Towering over the South Bay's flatlands, Wilderness Park sits atop a strip of sand dunes that stretches 12 miles north to Playa del Rey. Its vantage point made it a popular lookout spot for Chowigna Indians and years later a site for the federal government's Nike missile radar-tracking system.

When the missile program was phased, the Interior Department's Bureau of Outdoor Recreation transferred the land to the city for $1 on the condition that it be developed as a public recreational spot. The transfer agreement, signed in 1971, returns the land to the federal government if that stipulation is violated or if Congress decides it needs the land for a national emergency.

In the years following the acquisition, the city planted about 1,000 trees, including eucalyptus, pine, elm and California redwoods. Pumps were installed to feed water into two streams that flow into the man-made ponds. Once the forest was in place, the yellow rump warblers, hummingbirds and black-capped night herons came.

The park attracts hordes of naturalists, scout troops and bird watchers, but plopping a campground in the middle of urban sprawl means other, less-welcome visitors come too. Transients have attempted to turn the park into their own private camp; a rapist once fled from Torrance and used the park's brush for cover; children have killed ducks, squashed eggs and dissected live crayfish.
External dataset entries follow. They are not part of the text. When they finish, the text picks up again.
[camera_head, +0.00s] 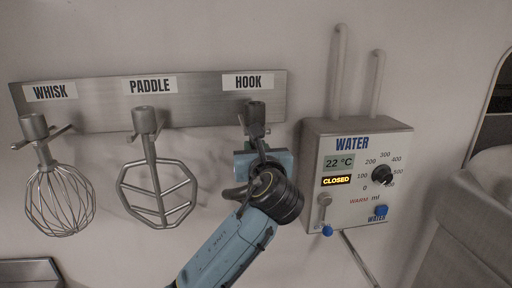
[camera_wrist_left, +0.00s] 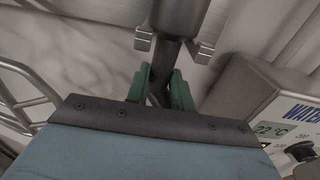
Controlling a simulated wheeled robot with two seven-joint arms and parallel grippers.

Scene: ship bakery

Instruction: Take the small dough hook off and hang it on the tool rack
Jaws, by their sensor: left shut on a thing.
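The small dough hook, a grey metal tool with a thick round hub (camera_head: 256,112), is upright at the place labelled HOOK on the steel tool rack (camera_head: 205,95). Its hub is just above the rack's two prongs, with its shaft between them; the wrist view shows this hub (camera_wrist_left: 180,14) closely. I cannot tell whether it rests on the prongs. My left gripper (camera_head: 260,158) is shut on the shaft below the prongs, its green fingers (camera_wrist_left: 163,90) on either side. My gripper and arm hide much of the curved lower hook. My right gripper is not in view.
A whisk (camera_head: 60,200) and a flat paddle (camera_head: 157,187) hang to the left on the same rack. A water dispenser box (camera_head: 313,165) with knobs and two pipes is close on the right. A grey machine body (camera_head: 465,235) is at the far right.

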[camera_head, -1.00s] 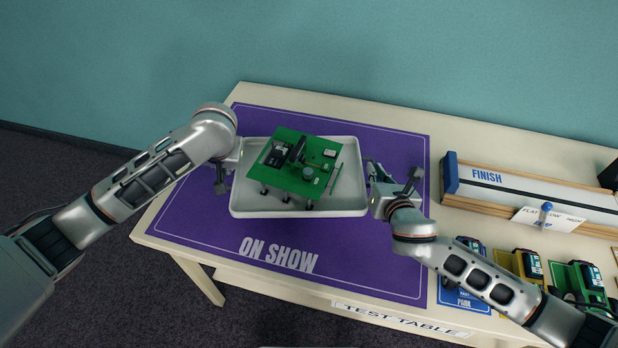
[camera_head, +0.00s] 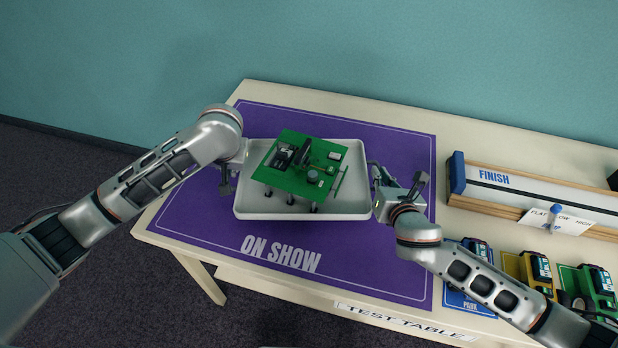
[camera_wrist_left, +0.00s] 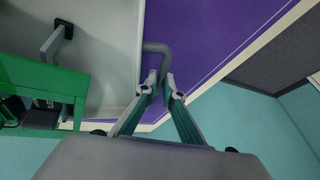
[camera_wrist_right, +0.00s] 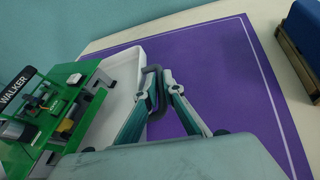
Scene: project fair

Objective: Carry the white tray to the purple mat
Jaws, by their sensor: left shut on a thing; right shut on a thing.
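The white tray (camera_head: 346,207) is over the purple mat (camera_head: 210,220), which is marked ON SHOW. I cannot tell whether it touches the mat or hangs just above it. A green board model (camera_head: 290,181) on short legs stands in the tray. My left gripper (camera_head: 228,182) is shut on the tray's left handle, a grey loop in the left wrist view (camera_wrist_left: 158,48). My right gripper (camera_head: 376,186) is shut on the right handle, which shows in the right wrist view (camera_wrist_right: 155,72). The tray looks level.
To the right stand a long FINISH track (camera_head: 540,195) with a blue end and a FLAT/LOW/HIGH card (camera_head: 556,218). Several small devices, one green (camera_head: 597,280), stand at the front right. The mat's front part is bare. A teal wall is behind the table.

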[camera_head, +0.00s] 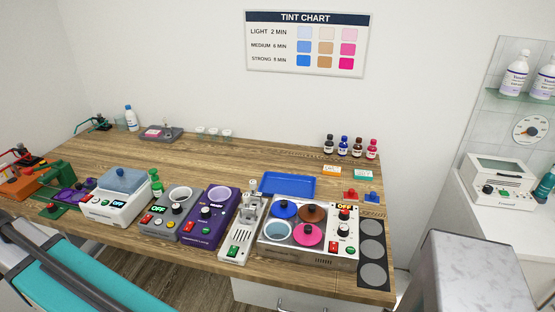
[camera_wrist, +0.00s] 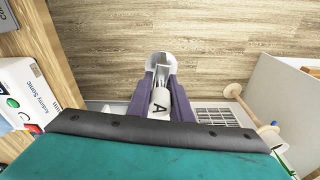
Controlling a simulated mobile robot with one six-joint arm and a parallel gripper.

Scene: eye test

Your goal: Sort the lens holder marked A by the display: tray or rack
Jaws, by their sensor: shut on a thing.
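In the wrist view my gripper (camera_wrist: 162,84) is shut on a white lens holder (camera_wrist: 160,103) with a black A on it. The holder lies between the two purple-grey fingers, and its pale rounded end shows beyond them. My gripper and the holder do not show in the head view. A blue tray (camera_head: 287,176) lies toward the middle right of the wooden bench and looks empty. A lit display (camera_head: 119,204) on the white cleaner seems to read OFF, as does another display (camera_head: 344,208) on the tint unit. I cannot make out a rack for certain.
A purple device (camera_head: 216,216) and the tint unit (camera_head: 306,237) stand near the front edge. A teal surface (camera_wrist: 150,158) with a dark edge fills the bottom of the wrist view.

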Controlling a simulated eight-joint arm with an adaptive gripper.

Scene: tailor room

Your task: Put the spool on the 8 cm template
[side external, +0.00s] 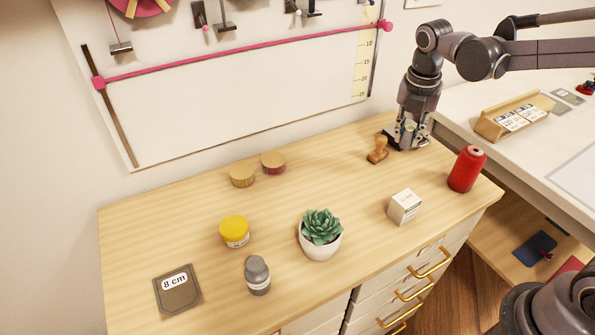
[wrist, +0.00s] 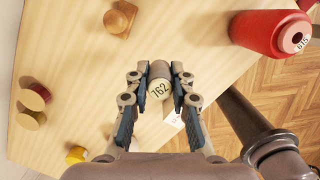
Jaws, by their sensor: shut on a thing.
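My gripper (side external: 408,138) is low over the far right part of the wooden table in the side view. In the wrist view my gripper (wrist: 160,88) is shut on a small spool (wrist: 160,88), with a finger on each side. The spool's cream end reads 162, and its grey-brown side shows a little. In the side view the fingers mostly hide it, and I cannot tell whether it touches the table. The 8 cm template (side external: 178,301), a dark grey pocket shape with a white label, lies flat at the table's front left, far from my gripper.
A red spool (side external: 466,169) stands right of my gripper, and a wooden stamp (side external: 377,150) left of it.

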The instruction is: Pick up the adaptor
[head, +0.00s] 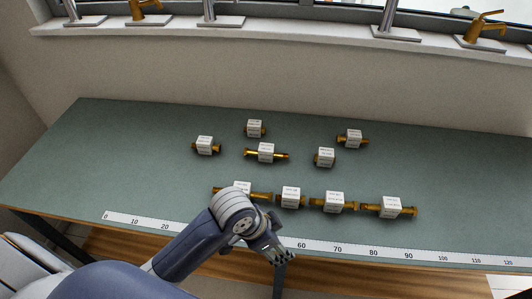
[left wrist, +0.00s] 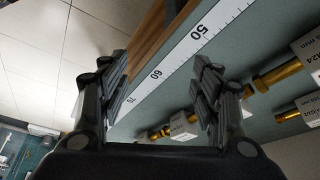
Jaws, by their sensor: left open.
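Several brass fittings, each with a white label block, lie on the green-grey bench (head: 110,160). The labels are too small to read, so I cannot tell which fitting is the adaptor. The front row holds a long fitting (head: 257,194), a short one (head: 291,197) and two more (head: 334,202) (head: 391,207). Behind are a long thin fitting (head: 266,153) and several shorter ones. My left gripper (head: 283,258) is open and empty near the bench's front edge, in front of the short front-row fitting. In the left wrist view its fingers (left wrist: 165,88) stand apart, with fittings beyond the right finger.
A white ruler strip (head: 345,249) runs along the bench's front edge. The bench's left part and its right end are clear. A wall and a windowsill (head: 290,36) with taps stand behind the bench.

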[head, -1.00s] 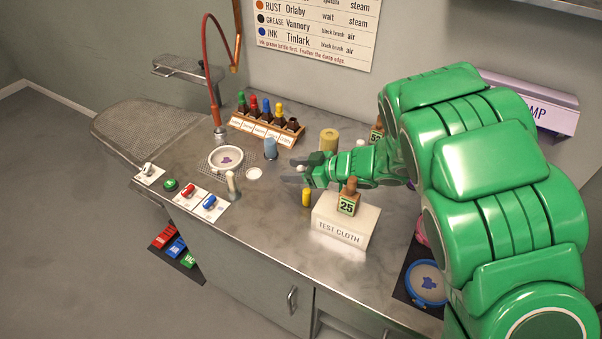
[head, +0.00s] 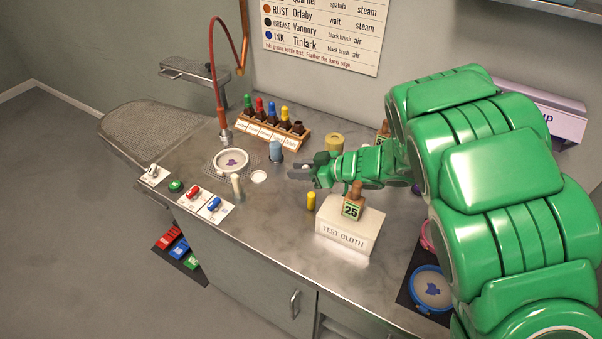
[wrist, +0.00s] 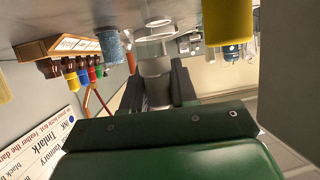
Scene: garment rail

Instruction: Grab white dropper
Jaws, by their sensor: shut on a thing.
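The white dropper (wrist: 155,66) shows in the wrist view as a pale upright cylinder with a wider collar, between my two dark fingers. My gripper (wrist: 157,88) is shut on it. In the head view my gripper (head: 299,170) is low over the metal counter, left of the tan cylinder. There the fingers mostly hide the dropper. I cannot tell whether its end touches the counter.
A yellow cylinder (head: 311,201) and the test cloth block (head: 345,232) with a stamp (head: 352,202) stand in front of my gripper.

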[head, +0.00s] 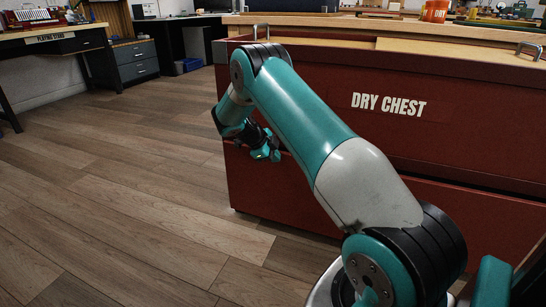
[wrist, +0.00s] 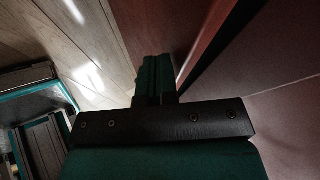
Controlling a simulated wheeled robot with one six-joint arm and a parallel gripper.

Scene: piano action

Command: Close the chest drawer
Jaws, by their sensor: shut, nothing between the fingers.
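The dark red chest (head: 470,122) labelled "DRY CHEST" fills the right half of the head view. A dark seam runs across its front below the label, between an upper panel and a lower red panel (head: 440,205). I cannot tell for sure how far the drawer stands out. My gripper (head: 265,153) is shut and empty, low in front of the chest's left part. In the wrist view its fingers (wrist: 154,78) are together beside a red face (wrist: 275,75) with a dark gap. Whether they touch it is unclear. My arm hides part of the front.
Metal handles (head: 530,49) sit along the chest's top edge, with pale wood behind. An orange tub (head: 435,11) stands on the worktop behind. A desk (head: 60,42) and grey drawer unit (head: 138,62) stand far left. The wooden floor (head: 110,190) left of the chest is clear.

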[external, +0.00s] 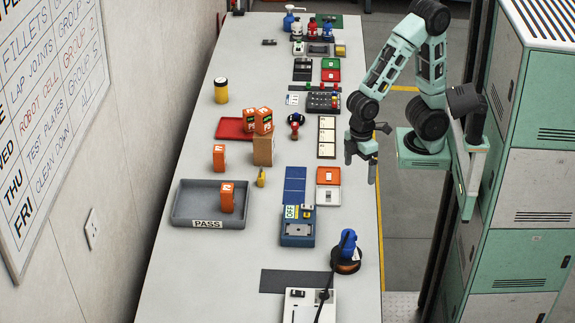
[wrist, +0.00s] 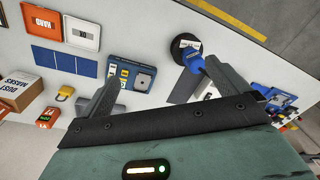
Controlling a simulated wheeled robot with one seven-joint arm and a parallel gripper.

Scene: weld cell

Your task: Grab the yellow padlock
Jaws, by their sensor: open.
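The yellow padlock (external: 261,178) stands on the grey table, just in front of a brown cardboard box (external: 263,150). In the wrist view the padlock (wrist: 65,93) is at the left, its grey shackle showing, between the box and an orange block. My gripper (external: 361,162) is open and empty, raised near the table's right edge and well to the right of the padlock. In the wrist view, the fingers of my gripper (wrist: 168,73) are spread wide, with the padlock outside them to the left.
Orange blocks (external: 219,157) stand near the padlock, one in the grey PASS tray (external: 182,210). Blue panels (external: 294,185) and a blue case (external: 297,234) lie between the padlock and my gripper's side. A blue-topped tool (external: 347,245) stands near the right edge. Lockers (external: 515,180) flank the arm.

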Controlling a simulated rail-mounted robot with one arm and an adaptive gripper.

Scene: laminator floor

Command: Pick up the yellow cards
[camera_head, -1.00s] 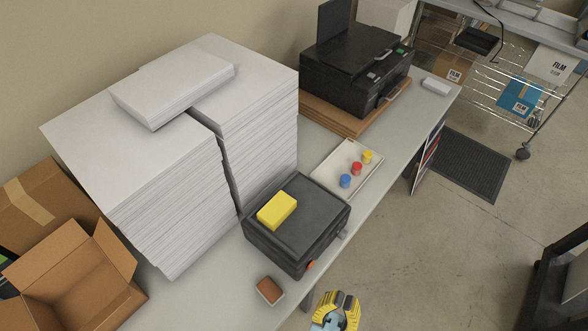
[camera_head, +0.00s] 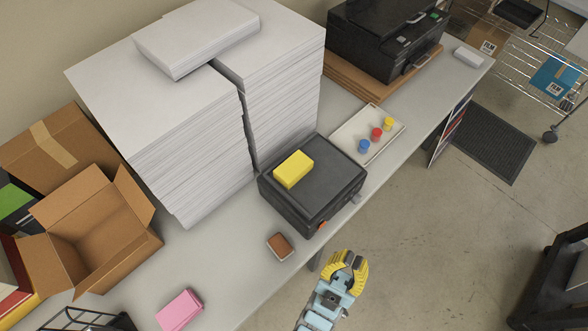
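The yellow cards (camera_head: 293,169) form a small block-like stack lying on top of a black box-shaped machine (camera_head: 327,186) near the table's front edge. My gripper (camera_head: 350,262) is at the lower middle of the view, off the table's front edge, to the right of and in front of the machine. It is apart from the yellow cards and seems to hold nothing. Its fingertips are small and seen from above, so I cannot tell how far apart they are.
Tall white paper stacks (camera_head: 165,110) stand behind the machine. A tray (camera_head: 385,142) with blue, red and yellow pots lies to its right. A small brown-topped block (camera_head: 280,247), a pink stack (camera_head: 180,309) and an open carton (camera_head: 90,245) lie left. A black printer (camera_head: 385,40) stands at the back.

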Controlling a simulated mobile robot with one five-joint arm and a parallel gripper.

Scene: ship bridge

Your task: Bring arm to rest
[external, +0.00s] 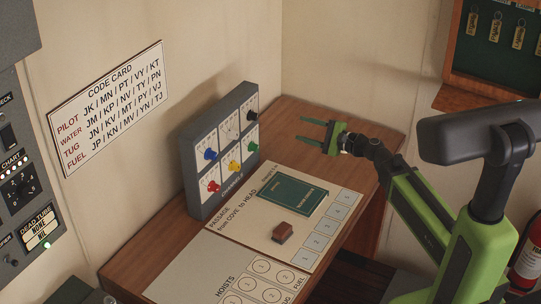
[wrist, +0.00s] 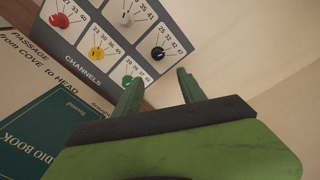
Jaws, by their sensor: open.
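My arm is green and black and reaches in from the right in the external view. My gripper (external: 317,132) is open and empty. It hangs in the air above the far part of the desk (external: 152,247), right of the grey channels panel (external: 219,149). In the wrist view the two green fingers of my gripper (wrist: 162,94) stand apart with nothing between them. The channels panel (wrist: 139,42) with its coloured knobs shows beyond them. My gripper appears apart from the panel.
The hoists sheet (external: 206,272) lies nearer. A code card (external: 108,108) is on the wall. A key cabinet (external: 496,55) hangs at upper right, and a fire extinguisher (external: 527,257) stands at lower right.

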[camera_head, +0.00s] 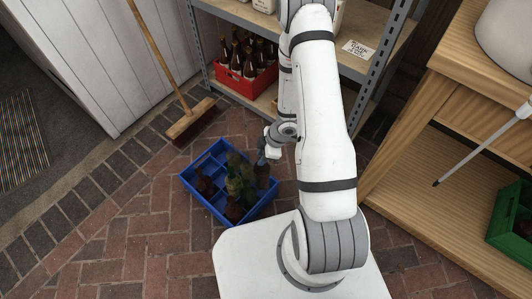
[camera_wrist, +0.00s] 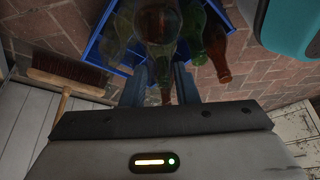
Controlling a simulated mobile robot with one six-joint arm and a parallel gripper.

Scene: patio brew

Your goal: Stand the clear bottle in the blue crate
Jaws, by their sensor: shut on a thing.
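The blue crate (camera_head: 203,204) stands on the brick floor in the head view, with several brown and green bottles in it. My gripper (camera_head: 265,151) is above the crate's far right side. In the wrist view my gripper (camera_wrist: 161,84) is shut on the neck of a see-through bottle, which looks like the clear bottle (camera_wrist: 157,24). The bottle's body is over the blue crate (camera_wrist: 96,50), among other bottles. Whether its base touches the crate floor cannot be told. In the head view it is hard to make out against the other bottles.
A red crate (camera_head: 236,83) of brown bottles is on the metal shelf. A wooden bench (camera_head: 430,205) with a green crate (camera_head: 512,232) is at right. A green bottle (camera_wrist: 190,22) and a brown bottle (camera_wrist: 215,48) are close beside the held bottle.

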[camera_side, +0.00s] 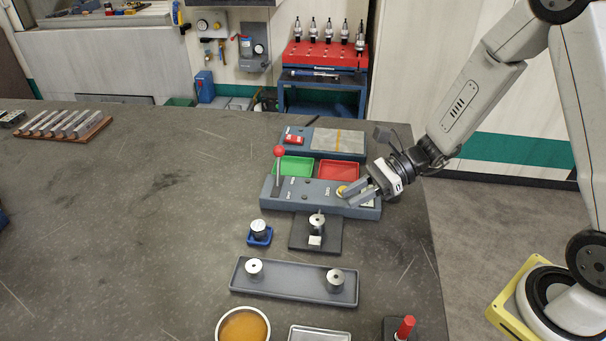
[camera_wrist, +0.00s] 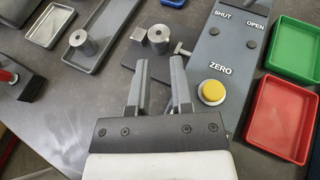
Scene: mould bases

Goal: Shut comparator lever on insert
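The comparator (camera_side: 328,207) is a long grey-blue block with a lever at its left end in the side view. The lever (camera_side: 278,172) has a red ball knob and stands roughly upright; it is not visible in the wrist view. The wrist view shows SHUT and OPEN labels and a yellow ZERO button (camera_wrist: 212,92). A metal insert (camera_side: 317,221) sits on the dark plate in front of the comparator; it also shows in the wrist view (camera_wrist: 160,36). My gripper (camera_side: 350,197) is open and empty beside the yellow button, away from the lever.
A grey tray (camera_side: 292,292) holds two metal cylinders. A blue holder (camera_side: 260,237) carries another part. Green (camera_side: 297,166) and red (camera_side: 339,169) trays lie behind the comparator. The left of the table is mostly clear.

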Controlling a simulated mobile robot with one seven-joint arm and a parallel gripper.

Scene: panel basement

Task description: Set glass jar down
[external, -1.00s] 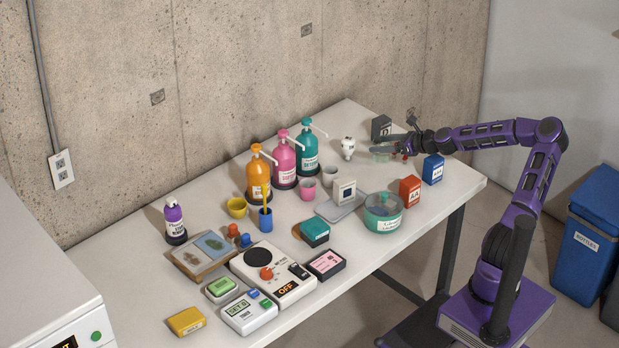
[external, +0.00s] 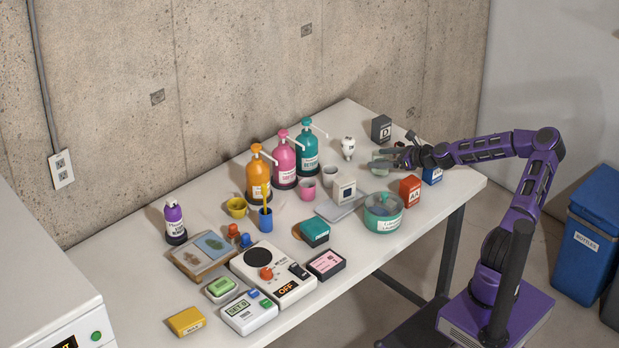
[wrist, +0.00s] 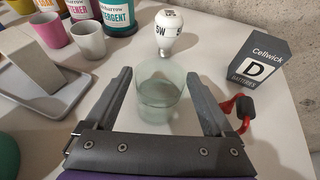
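The glass jar (wrist: 160,92) is clear, pale green and upright, with an open rim. In the external view the glass jar (external: 378,168) is small and partly hidden by my gripper (external: 384,159), low over the far right part of the table (external: 452,186). I cannot tell for certain whether its base touches the tabletop.
A white bulb (wrist: 167,22) stands just behind the jar, and a dark D battery box (wrist: 254,64) behind it to the right. A grey cup (wrist: 88,40) and a tray (wrist: 72,86) are to the left. A red AA box (external: 410,190) and a lidded teal-banded bowl (external: 383,213) stand toward the front.

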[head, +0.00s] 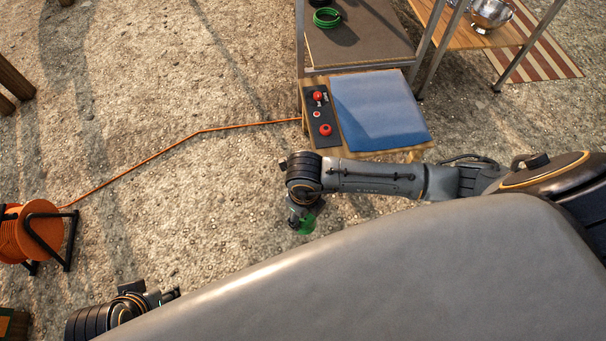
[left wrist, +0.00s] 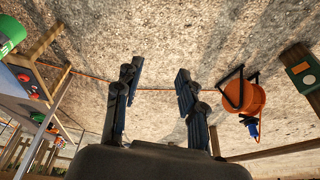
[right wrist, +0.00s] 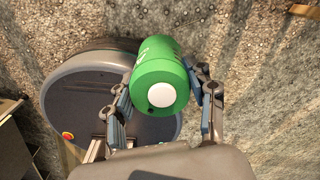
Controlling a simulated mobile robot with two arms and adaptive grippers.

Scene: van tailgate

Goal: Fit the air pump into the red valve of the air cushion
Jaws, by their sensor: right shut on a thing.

Operating the park at Knob Hill Avenue and Camino Real requires more than just letting nature take its course.

The city spent $144,000 running Wilderness Park last year and because of budget constraints has slashed the park's operating hours in recent months, city officials said. Once open six days a week, the park scaled back its hours in fall, 1991, and now is accessible on Thursday, Friday, Saturday and Sunday. In addition, a nature center stands unused because of a lack of funds, and the only city employee on the grounds is the caretaker.

Budget woes also have held up renovation of the ponds, which must be filled with thousands of gallons of water weekly because of leakage.

The lack of funds concerns some park regulars who wonder about the future of Wilderness Park. They say it ranks with Madrona Marsh and the undeveloped areas of the Palos Verdes Peninsula as one of the South Bay's natural getaways.

"This is the city's opportunity to have a real gem--if they want to maintain this park," said David Moody, an avid bird watcher who has spotted more than 100 species in the park. "Most parks have a green area, four trees and a few basketball courts. Here you can really get away from the sounds of the city. But I'm concerned about what's going to happen to Wilderness Park."

City officials say, however, that the park is on its list of future projects. The budget plan being reviewed by the city calls for a $40,000 renovation of one of the ponds next year, and officials say they also will look into expanding the hours of operation.

The park's 55-year-old caretaker, Harold Helfgott, knows the area better than most. He's been in charge of its upkeep since 1980 and has become a resource for visiting Boy Scouts, a tour guide for those looking for Green Swamp or Sycamore Camp and a disciplinarian for wayward children who haven't learned the rules.

Helfgott speaks passionately of the park's unique environmental offerings but he sees the grittier side of the place too.

"This place is a zoo on the weekends," said Helfgott, who grew up on a farm in Maine and has worked for years as a horticulturist. "You practically need to reserve a spot by the pond to stick your pole in the water. There's a lot more use and a lot more wear and tear.